Botero’s professional experience is above all linked to his knowledge of the Colombian conflict. When the most recent peace talks were announced, he says he came to Havana because he believed “peace was very close.”

“First I covered the talks for a website called Las 2 Orillas, and now for a television news show called Red + Noticias,” he reports.

Before responding to a question about why resolving the conflict has taken so long, Botero takes the time to explain something about the war which has been part of his life, “The Colombian conflict could have been ended a long time ago, but we have a ruling class that excludes and resorts to violence with enormous facility.”

He takes a minute to order his thoughts, intent on the details, and says, “Every time a solution to the conflict was sought, tremendously dark forces emerged to prevent things from happening. For example, between 1982 and 1986, the FARC tried to found a political party as a product of talks with the government,” initiated during the Presidency of Belisario Betancour.

“This party called Unión Patriótica was exterminated, wiped off the face of the earth.
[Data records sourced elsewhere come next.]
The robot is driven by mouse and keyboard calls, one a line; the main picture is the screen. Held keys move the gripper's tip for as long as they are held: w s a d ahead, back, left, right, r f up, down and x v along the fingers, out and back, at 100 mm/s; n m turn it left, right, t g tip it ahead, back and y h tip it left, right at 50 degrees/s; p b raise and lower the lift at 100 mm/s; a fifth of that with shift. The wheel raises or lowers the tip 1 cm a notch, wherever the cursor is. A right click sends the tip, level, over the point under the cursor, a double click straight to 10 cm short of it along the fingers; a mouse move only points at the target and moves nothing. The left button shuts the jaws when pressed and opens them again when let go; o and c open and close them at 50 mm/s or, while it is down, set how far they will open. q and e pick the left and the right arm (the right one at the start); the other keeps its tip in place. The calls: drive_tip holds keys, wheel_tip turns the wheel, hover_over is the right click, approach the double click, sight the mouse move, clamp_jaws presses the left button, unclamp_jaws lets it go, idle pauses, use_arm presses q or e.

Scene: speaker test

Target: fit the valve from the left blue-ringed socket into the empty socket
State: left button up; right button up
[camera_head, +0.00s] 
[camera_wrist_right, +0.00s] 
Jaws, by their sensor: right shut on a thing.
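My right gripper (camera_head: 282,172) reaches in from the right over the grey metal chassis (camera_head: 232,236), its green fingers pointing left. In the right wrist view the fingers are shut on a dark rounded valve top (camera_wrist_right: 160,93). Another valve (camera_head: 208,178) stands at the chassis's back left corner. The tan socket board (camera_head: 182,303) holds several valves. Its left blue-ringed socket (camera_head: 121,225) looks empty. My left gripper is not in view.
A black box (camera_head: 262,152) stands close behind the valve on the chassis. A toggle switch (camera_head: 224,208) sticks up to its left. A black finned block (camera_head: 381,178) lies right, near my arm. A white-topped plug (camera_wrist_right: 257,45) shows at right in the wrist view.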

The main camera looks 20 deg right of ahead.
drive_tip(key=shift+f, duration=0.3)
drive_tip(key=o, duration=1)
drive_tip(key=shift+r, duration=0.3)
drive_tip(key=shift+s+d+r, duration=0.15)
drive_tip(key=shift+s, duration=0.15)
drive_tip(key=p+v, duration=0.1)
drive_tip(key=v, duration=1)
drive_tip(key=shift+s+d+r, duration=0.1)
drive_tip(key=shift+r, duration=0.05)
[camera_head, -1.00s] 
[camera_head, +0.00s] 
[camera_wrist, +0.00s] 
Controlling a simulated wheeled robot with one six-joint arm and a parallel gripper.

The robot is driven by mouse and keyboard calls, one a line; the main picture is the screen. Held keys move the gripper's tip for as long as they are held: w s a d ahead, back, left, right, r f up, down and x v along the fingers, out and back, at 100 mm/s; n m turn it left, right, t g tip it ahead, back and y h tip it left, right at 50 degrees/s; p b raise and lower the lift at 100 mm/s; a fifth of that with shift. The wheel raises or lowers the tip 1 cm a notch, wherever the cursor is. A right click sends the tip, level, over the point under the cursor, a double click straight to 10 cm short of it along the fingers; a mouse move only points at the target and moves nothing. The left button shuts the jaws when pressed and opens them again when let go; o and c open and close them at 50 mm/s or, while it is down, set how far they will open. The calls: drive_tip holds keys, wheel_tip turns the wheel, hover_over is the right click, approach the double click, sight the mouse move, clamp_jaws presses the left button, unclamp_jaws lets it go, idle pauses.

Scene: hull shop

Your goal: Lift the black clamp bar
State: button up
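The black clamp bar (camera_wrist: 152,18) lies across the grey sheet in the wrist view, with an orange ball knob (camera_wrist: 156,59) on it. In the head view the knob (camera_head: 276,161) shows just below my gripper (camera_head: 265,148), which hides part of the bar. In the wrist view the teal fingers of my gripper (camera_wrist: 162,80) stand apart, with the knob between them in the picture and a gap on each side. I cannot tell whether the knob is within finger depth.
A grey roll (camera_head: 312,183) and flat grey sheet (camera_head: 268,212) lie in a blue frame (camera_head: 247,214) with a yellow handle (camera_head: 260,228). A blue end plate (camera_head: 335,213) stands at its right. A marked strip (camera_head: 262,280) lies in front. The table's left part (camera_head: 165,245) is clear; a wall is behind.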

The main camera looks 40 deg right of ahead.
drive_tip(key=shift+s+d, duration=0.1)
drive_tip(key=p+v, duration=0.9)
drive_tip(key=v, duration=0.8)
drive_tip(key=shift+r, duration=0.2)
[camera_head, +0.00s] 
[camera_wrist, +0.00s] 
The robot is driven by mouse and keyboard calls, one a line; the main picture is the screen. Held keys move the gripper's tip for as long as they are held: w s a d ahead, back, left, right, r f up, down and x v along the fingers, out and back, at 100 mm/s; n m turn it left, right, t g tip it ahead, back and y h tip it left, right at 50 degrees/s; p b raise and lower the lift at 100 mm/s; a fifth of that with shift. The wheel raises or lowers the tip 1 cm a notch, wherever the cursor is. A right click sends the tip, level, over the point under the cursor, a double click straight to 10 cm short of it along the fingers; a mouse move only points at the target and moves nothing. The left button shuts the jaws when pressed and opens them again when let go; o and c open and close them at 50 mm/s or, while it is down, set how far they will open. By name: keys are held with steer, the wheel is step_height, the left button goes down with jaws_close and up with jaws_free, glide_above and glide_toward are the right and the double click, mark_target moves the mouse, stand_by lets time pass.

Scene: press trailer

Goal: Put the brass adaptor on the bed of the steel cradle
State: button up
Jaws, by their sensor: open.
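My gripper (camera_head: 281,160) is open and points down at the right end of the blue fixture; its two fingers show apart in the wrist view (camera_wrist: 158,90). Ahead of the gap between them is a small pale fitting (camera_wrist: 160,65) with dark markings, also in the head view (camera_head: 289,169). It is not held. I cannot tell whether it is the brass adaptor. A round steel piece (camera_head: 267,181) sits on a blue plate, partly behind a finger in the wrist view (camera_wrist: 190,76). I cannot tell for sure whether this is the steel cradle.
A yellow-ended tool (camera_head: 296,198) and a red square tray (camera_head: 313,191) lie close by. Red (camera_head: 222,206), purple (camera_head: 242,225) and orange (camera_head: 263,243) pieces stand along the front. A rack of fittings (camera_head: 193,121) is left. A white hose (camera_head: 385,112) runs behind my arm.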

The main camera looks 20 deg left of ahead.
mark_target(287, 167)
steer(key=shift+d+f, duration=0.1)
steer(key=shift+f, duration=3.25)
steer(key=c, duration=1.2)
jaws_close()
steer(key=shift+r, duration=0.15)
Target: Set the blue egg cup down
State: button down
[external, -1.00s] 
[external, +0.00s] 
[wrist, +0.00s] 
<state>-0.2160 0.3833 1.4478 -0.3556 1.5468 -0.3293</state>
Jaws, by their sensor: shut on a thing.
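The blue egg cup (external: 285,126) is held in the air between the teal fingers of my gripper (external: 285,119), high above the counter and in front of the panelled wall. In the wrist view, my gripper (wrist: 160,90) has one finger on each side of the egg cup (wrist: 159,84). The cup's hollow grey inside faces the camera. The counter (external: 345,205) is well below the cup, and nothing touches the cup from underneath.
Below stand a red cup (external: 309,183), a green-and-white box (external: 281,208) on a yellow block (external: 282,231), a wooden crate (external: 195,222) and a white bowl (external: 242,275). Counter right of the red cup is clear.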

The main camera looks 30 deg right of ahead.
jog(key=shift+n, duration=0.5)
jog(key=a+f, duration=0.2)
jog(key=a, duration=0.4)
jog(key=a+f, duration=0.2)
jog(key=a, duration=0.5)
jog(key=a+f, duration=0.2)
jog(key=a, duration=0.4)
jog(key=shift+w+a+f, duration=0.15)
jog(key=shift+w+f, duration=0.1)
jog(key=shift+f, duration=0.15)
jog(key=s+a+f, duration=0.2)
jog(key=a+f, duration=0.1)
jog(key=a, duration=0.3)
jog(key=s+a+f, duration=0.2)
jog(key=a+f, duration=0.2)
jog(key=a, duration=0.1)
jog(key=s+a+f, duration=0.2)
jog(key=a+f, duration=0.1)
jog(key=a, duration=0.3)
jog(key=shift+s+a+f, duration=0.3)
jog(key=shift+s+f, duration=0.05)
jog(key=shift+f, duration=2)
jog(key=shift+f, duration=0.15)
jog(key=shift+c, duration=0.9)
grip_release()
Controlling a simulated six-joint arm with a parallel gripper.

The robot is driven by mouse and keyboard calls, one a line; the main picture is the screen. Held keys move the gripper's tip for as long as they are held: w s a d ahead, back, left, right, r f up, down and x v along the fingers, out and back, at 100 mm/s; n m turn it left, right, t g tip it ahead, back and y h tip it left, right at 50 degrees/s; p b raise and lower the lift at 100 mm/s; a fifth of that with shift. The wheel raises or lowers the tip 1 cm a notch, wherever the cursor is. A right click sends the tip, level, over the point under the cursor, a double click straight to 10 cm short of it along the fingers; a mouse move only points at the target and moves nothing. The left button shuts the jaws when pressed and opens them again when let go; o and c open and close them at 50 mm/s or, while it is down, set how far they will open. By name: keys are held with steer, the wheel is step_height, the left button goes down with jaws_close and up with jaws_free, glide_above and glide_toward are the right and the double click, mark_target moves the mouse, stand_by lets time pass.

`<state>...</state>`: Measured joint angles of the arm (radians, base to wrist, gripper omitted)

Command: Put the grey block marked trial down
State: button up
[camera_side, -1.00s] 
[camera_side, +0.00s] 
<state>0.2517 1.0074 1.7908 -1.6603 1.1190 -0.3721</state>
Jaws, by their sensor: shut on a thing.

How can an entire party be murdered?” he rhetorically asks while describing the wave of violence and aggression which swept the nation.

Botero compares the war and its effects to a giant snowball that grows as it rolls along, “With time, the FARC in practice became a great military power, with significant ability to deal the adversary blows. Ob­viously, to stop them, the Colombian army began to protect itself with the best military techniques.”

Botero says that this is when you can tell that an armed conflict has no way to stop itself, noting that the issue of drug trafficking must be added to this spiraling situation, used in his opinion by the United States to justify its military presence in Colombia.

Botero is, nevertheless, optimistic, and speaks of the war in the past tense, “This is the only confrontation in which no one lost and the great winner is Colombia.”


At 60 years of age, this Colombian continues to dream of seeing peace in his land. Peace will be agreed upon in Havana, he says, with a confidence that belies any doubt in his argument.

“I have two grandchildren – two year old Martina who will not see the war, and Enmanuel, 12, who has been obliged to feel it quite a bit. We are going to spend two generations healing the wounds and constructing a new spirit of coexistent,” he comments, noting that the process will be a difficult one.

“A culture of violence reigns in Colombia, and this is not going to be replaced overnight with the signing of a paper. Society will not return to order by decree,” he says, while at the same time emphasizing that the signing of a peace agreement will bring great benefits to the war-torn society, above all to rural farmers, who have been the most marginalized. More political forces will emerge, he affirms, along with a solution to the problem of drug trafficking and other issues.

Botero’s optimism is tinged by only one worry, confessing he is very afraid that “dark forces opposed to the process will rub their hands and try to seek revenge, knowing that some guerrilleros will be walking the streets.”

His fundamental confidence in peace returns quickly, and with seriousness he states, “When this peace is signed, Colombia must construct a monument to Cuba, in eternal gratitude for the role it played as host and guarantor of the peace process.”

“I have witnessed the Cuban government’s commitment to the process: the logistics, so everything functioned smoothly, the effort of the guarantors to resolve problems at the negotiating table, even the affection and generosity shown the peace delegations.”

“There couldn’t have been a better place in the world than Havana for these talks. This is the year of peace for Colombia,” he insists, to end an almost two hour conversation that even the suffocating heat could not detain.